From the entries below, list each line with "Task".
>> Begin PROVIDED MATERIAL
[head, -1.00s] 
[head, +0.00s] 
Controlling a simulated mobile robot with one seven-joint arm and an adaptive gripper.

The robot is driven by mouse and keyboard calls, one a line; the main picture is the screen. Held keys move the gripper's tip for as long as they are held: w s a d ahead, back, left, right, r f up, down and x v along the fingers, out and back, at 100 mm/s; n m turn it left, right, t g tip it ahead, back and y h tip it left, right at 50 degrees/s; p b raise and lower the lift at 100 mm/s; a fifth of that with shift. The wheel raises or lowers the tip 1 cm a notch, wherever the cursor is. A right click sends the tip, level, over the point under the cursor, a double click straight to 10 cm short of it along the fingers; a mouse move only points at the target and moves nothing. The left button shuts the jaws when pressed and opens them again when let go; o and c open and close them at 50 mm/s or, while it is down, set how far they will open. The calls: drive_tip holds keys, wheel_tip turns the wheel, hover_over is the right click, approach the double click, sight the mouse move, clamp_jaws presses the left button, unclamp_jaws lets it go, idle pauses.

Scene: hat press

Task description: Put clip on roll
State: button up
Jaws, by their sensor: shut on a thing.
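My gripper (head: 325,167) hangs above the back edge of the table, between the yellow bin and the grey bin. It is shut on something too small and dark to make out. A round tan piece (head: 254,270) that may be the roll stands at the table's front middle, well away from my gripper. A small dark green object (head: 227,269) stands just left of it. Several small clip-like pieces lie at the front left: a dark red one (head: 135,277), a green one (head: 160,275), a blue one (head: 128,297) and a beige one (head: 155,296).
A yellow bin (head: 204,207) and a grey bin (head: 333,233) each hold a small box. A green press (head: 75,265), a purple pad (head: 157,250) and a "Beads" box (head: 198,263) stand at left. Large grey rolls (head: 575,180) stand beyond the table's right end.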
>> End PROVIDED MATERIAL
>> Begin PROVIDED MATERIAL
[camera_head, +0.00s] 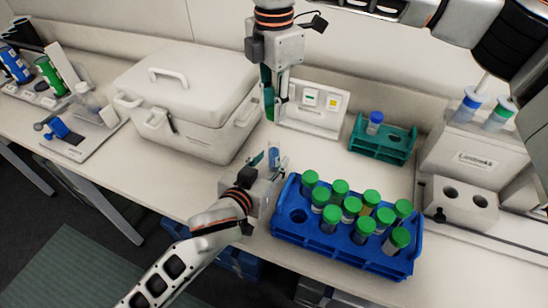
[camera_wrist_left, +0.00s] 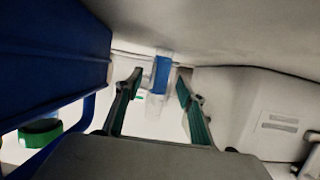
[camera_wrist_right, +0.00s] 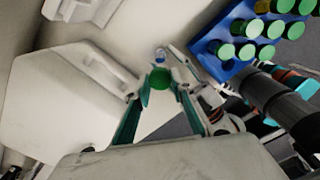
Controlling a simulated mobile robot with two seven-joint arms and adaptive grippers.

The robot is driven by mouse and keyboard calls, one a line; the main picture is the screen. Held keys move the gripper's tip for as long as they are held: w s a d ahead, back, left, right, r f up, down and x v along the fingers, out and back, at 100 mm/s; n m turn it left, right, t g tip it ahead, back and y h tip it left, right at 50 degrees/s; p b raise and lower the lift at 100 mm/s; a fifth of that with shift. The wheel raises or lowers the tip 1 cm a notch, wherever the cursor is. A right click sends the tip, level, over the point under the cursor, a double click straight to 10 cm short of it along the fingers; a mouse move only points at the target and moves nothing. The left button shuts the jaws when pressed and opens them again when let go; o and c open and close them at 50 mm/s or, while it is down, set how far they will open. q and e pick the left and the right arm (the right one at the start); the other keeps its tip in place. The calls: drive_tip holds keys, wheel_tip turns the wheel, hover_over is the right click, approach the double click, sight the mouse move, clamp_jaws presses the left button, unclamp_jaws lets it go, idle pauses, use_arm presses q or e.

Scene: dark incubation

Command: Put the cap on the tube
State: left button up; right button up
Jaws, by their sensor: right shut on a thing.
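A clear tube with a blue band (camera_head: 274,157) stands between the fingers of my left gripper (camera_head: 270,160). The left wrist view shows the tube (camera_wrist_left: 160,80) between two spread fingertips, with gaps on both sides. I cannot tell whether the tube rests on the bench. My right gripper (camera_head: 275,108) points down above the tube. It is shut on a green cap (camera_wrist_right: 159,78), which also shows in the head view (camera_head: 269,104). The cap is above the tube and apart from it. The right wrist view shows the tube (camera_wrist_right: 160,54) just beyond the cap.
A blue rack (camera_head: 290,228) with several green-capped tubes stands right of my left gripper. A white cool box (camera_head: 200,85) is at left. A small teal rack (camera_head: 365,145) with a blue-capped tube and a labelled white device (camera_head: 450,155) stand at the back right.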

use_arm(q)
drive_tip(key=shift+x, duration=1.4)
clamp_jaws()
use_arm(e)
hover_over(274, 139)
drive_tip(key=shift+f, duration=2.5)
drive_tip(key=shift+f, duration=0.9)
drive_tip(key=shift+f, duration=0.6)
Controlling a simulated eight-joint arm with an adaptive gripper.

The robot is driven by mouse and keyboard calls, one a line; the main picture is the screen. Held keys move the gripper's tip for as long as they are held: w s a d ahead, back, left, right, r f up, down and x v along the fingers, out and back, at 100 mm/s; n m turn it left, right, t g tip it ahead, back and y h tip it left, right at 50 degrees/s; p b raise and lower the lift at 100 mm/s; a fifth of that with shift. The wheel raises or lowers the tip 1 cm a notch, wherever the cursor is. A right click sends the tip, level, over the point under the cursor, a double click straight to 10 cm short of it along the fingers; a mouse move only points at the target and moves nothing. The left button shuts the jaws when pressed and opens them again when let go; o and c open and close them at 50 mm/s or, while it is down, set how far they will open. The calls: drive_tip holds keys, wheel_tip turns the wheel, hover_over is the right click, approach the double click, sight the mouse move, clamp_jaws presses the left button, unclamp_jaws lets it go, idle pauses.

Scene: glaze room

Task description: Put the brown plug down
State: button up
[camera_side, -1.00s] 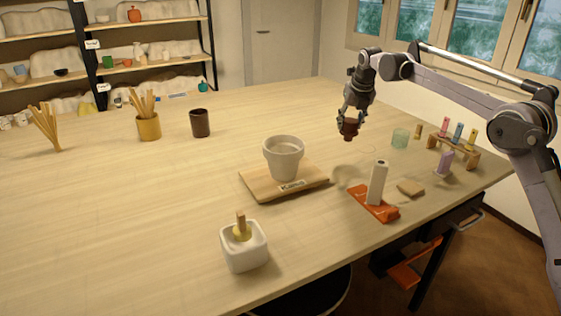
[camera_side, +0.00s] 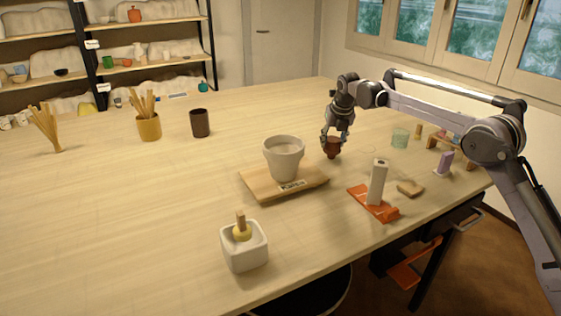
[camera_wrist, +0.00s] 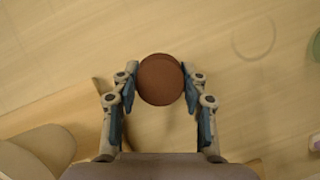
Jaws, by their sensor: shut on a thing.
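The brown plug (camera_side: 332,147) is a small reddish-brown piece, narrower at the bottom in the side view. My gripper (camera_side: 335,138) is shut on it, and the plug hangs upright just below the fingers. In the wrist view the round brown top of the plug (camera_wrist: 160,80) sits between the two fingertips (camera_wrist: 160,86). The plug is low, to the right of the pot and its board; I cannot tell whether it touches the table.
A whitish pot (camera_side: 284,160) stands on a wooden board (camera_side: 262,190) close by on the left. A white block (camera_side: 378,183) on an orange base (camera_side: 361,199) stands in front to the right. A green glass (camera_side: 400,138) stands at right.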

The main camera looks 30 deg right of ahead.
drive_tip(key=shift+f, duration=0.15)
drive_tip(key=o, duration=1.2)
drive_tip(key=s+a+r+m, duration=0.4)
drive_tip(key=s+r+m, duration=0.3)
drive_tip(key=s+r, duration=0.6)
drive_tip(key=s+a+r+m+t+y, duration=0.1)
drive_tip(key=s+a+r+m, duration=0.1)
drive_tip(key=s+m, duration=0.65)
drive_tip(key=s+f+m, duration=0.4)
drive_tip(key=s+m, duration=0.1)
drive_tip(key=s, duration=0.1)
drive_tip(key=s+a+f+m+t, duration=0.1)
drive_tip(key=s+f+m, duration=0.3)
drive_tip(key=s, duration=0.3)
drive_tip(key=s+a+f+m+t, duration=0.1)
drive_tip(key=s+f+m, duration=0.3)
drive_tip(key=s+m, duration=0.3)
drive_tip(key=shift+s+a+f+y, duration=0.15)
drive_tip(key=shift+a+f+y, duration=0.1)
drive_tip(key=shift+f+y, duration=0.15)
>> End PROVIDED MATERIAL
>> Begin PROVIDED MATERIAL
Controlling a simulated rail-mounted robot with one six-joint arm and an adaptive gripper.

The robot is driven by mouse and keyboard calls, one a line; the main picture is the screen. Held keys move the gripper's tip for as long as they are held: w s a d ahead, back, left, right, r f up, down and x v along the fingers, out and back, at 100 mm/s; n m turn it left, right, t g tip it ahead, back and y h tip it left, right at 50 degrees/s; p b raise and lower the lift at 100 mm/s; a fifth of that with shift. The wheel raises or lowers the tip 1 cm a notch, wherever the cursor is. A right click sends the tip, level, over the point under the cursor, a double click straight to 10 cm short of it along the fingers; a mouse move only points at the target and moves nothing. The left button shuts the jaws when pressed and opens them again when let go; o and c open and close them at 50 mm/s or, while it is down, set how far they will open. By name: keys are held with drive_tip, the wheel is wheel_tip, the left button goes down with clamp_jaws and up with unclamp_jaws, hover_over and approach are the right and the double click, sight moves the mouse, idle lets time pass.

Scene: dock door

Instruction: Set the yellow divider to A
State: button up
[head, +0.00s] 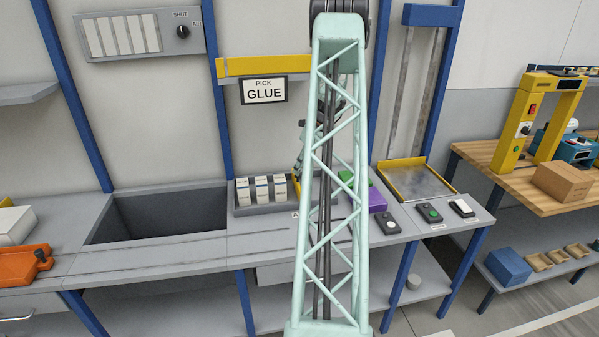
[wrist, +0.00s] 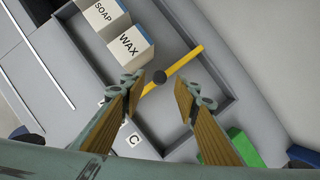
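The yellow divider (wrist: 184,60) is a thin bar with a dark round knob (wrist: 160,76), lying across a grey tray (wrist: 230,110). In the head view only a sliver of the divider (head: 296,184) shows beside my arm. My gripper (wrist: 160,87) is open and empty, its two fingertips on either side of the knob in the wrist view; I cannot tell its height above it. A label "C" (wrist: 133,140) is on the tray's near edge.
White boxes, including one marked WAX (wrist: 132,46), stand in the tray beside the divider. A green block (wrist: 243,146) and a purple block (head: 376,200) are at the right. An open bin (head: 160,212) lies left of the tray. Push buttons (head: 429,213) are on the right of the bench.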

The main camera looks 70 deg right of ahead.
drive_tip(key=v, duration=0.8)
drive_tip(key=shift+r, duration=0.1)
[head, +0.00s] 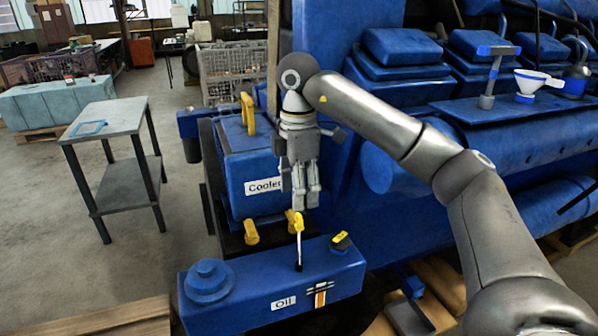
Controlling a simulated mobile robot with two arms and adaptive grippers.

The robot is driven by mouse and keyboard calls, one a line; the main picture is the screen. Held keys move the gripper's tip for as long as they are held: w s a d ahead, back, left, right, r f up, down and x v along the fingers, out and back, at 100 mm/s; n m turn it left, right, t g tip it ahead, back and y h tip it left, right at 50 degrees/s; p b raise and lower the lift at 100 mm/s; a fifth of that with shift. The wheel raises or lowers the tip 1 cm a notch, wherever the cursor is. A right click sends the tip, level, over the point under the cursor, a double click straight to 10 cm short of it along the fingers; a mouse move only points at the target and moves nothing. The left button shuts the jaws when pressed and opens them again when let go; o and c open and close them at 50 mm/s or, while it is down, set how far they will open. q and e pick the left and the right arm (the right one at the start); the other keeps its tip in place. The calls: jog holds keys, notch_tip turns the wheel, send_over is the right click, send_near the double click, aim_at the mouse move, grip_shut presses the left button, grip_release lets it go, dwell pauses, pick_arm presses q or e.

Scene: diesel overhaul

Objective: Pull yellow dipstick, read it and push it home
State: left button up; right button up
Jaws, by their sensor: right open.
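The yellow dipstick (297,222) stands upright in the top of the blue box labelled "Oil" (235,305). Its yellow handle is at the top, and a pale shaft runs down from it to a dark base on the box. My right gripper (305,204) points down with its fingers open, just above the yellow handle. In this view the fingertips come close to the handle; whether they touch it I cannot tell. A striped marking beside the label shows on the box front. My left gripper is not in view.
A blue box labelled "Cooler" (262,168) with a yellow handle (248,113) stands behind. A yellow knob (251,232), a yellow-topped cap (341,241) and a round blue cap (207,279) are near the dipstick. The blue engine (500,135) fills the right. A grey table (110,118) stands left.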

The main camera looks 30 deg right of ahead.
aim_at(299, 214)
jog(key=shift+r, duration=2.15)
>> End PROVIDED MATERIAL
**EXERCISE RESULT**
Task description: Put clip on roll
Task description: Put the brown plug down

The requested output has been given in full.